How to Get Rich in Your 20s: Understanding Value & Leverage
I never asked my parents for money after I turned 18. I started making my own, spent it all, went broke, started something, went broke again, started something else. This happened more times than I want to admit.
I’m from Jhargram. A tier-3 village in West Bengal that most people in India haven’t heard of. I failed to get into IIT. I spent years in Kolkata feeling like I was drowning in slow motion. I moved to Bangalore with no plan and no safety net. I built BenAI with Ben van Sprundel. I worked with Greg Isenberg on Boring Marketing. I started from zero so many times that zero started feeling like a familiar address.

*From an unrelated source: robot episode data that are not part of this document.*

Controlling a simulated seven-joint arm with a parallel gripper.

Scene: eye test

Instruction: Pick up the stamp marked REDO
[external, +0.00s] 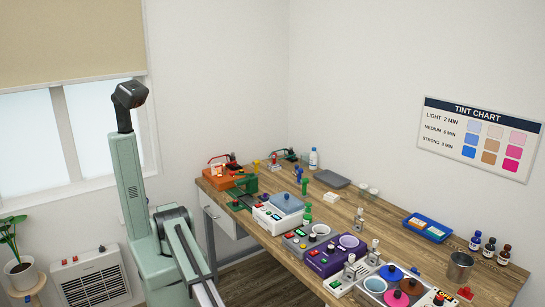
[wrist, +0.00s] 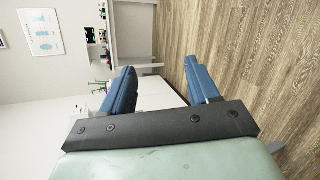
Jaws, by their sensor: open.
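Several small upright pieces with knob handles, which may be stamps, stand on the workbench (external: 345,205) in the external view.
The back middle is fairly clear. Wooden floor (wrist: 245,60) fills the wrist view's right side.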

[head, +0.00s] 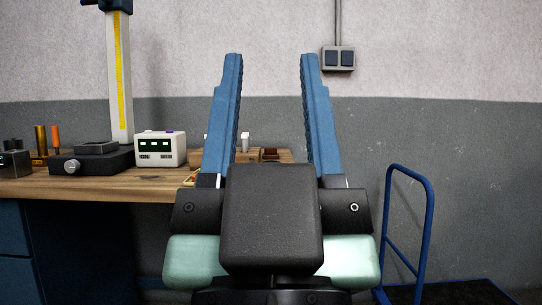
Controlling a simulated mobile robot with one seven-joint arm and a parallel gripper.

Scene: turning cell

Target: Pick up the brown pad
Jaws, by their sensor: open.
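My gripper (271,60) is raised in front of the camera, its two long blue fingers pointing up and spread wide apart. Nothing is between them. A small dark brown thing (270,154) shows through the gap between the fingers, at the right end of the workbench. It may be the brown pad, but it is too small and too far off to tell. My gripper is between it and the camera and hides part of the bench around it.
The wooden workbench (100,186) stands at left. It bears a height gauge (119,75), a white readout box (160,149) and several small tools. A wooden block or tray (197,157) is partly hidden. A blue-railed cart (430,215) stands at right. A socket (338,58) is on the wall.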

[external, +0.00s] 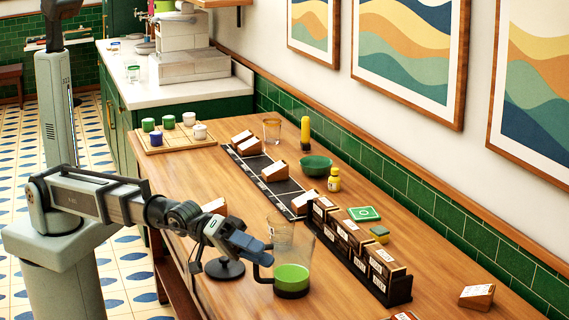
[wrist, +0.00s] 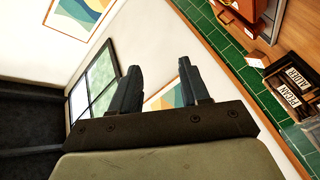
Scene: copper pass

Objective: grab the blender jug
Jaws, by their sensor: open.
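The blender jug (external: 292,278) stands upright on the wooden table in the external view. It is clear, with green liquid in its lower part, a dark base and a dark handle on its left side. My gripper (external: 264,252) is just left of the jug, at about the top of the handle; I cannot tell whether it touches. In the wrist view my gripper (wrist: 156,82) has its two fingers apart with nothing between them. I cannot make out the jug there.
A black rack of labelled wooden blocks (external: 352,248) stands right of the jug. A round black stand (external: 225,268) is left of it, under my arm. A green bowl (external: 316,166) and yellow bottle (external: 334,180) are farther back.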

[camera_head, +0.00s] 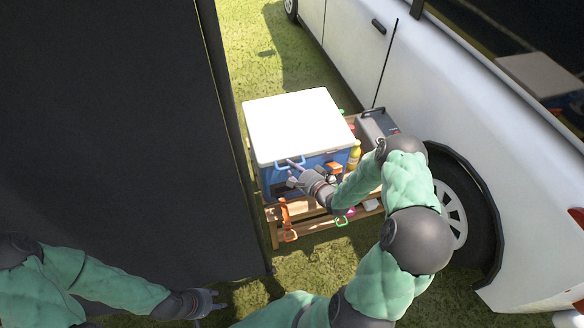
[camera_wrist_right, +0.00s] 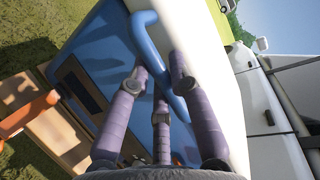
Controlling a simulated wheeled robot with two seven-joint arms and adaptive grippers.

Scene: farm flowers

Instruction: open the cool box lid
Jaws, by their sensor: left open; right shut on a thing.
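The cool box has a blue body (camera_head: 277,179) and a white lid (camera_head: 297,122), and it stands on a wooden rack beside the vehicle. The lid looks closed. My right gripper (camera_head: 290,171) is at the front edge of the lid, shut on the blue handle. In the right wrist view the fingers (camera_wrist_right: 160,75) close around the blue handle (camera_wrist_right: 148,40), with the white lid behind them. My left gripper (camera_head: 212,303) is open and empty, low over the grass, well away from the box.
The wooden rack (camera_head: 318,224) also holds a yellow bottle (camera_head: 354,155), a grey box (camera_head: 377,127) and several small tools. A white vehicle (camera_head: 440,95) stands close on the right. A dark panel (camera_head: 110,130) stands on the left. Grass lies behind the box.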

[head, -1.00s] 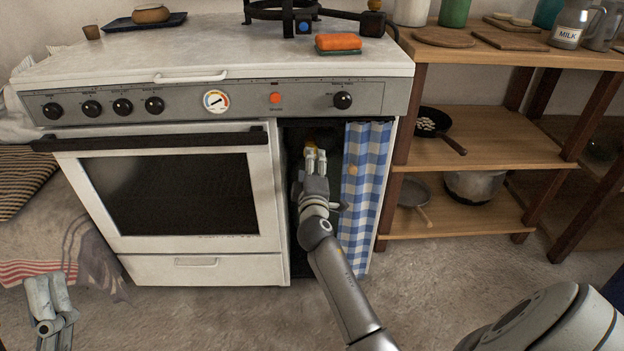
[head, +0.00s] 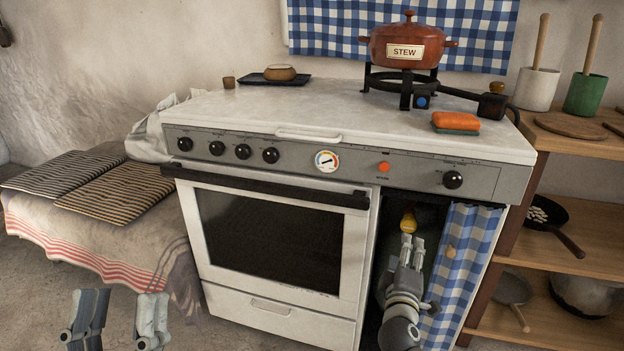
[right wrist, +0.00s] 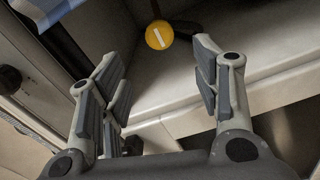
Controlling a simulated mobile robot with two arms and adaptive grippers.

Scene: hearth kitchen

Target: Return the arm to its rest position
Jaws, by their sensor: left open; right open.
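My right gripper (head: 411,250) reaches into the open compartment at the right of the stove, beside the blue checked curtain (head: 462,260). Its fingers are apart and empty in the right wrist view (right wrist: 160,80). A round yellow knob (head: 408,222) shows just beyond its fingertips; in the right wrist view the knob (right wrist: 159,35) has a white bar and lies ahead of the fingers, apart from them. My left gripper (head: 118,305) is open and empty at the bottom left, in front of the bench. Its arm is out of view.
The white stove (head: 290,110) bears a burner with a red stew pot (head: 408,42), an orange sponge (head: 455,120) and a dark tray (head: 262,79). A wooden shelf (head: 560,240) stands close at the right. A bench with striped cushions (head: 115,190) is at the left.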

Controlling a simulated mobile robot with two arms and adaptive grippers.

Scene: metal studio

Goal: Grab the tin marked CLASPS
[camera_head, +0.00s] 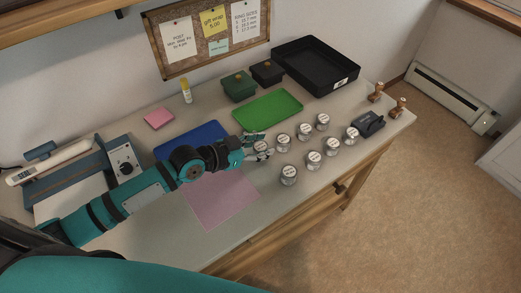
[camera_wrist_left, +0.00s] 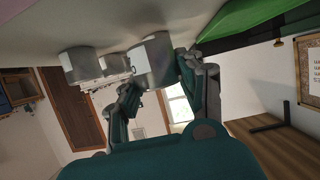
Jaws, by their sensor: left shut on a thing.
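Several small round silver tins with white labelled lids stand in two rows on the right half of the bench; one is the front-row tin (camera_head: 289,175), another the back-row tin (camera_head: 283,143). The lettering is too small to read, so I cannot tell which is marked CLASPS. My left gripper (camera_head: 257,147) is at the left end of the back row, shut on the tin (camera_head: 262,147) there. In the left wrist view the fingers (camera_wrist_left: 160,92) are on either side of the held tin (camera_wrist_left: 150,61). My right gripper is not in view.
A green tray (camera_head: 268,110), a blue tray (camera_head: 205,135) and a pink sheet (camera_head: 222,200) lie near the arm. A black tray (camera_head: 315,66) and a dark green box (camera_head: 239,86) are at the back.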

But somewhere in that mess I figured out a thing. Not a trick, not a hack. A thing. The kind of thing that once you see it you can’t unsee it, and once you can’t unsee it you start making money in ways that feel almost unfair.
It comes down to two words: value and leverage. That’s it. Everything else is decoration.
Value is simple. Someone has a problem. You solve it. They pay you. The end.
But here’s what nobody tells you: the size of the payment has almost nothing to do with how hard you work. I’ve worked 16-hour days and made nothing. I’ve spent two hours setting up a system for someone and made more than I did in three months of freelancing.
The difference wasn’t effort. It was what I was solving and for whom.
When I was freelancing in Kolkata, during those depression years where every day felt the same shade of grey, I was solving small problems for people who didn’t have money. I was trading time for rupees. There’s a ceiling on that and you hit it fast and it hurts when you hit it because you’re already exhausted.
Then I started solving expensive problems for people who had money. Not harder problems. Not more complex problems. Just expensive ones. Everything changed.
A creator with 100K subscribers who doesn’t know how to monetize? That’s an expensive problem. A company bleeding money because their systems are manual? Expensive. These people will pay you real money because the cost of not solving it is higher than whatever you charge.
That’s value. Not what you can do. What you can solve, and for whom.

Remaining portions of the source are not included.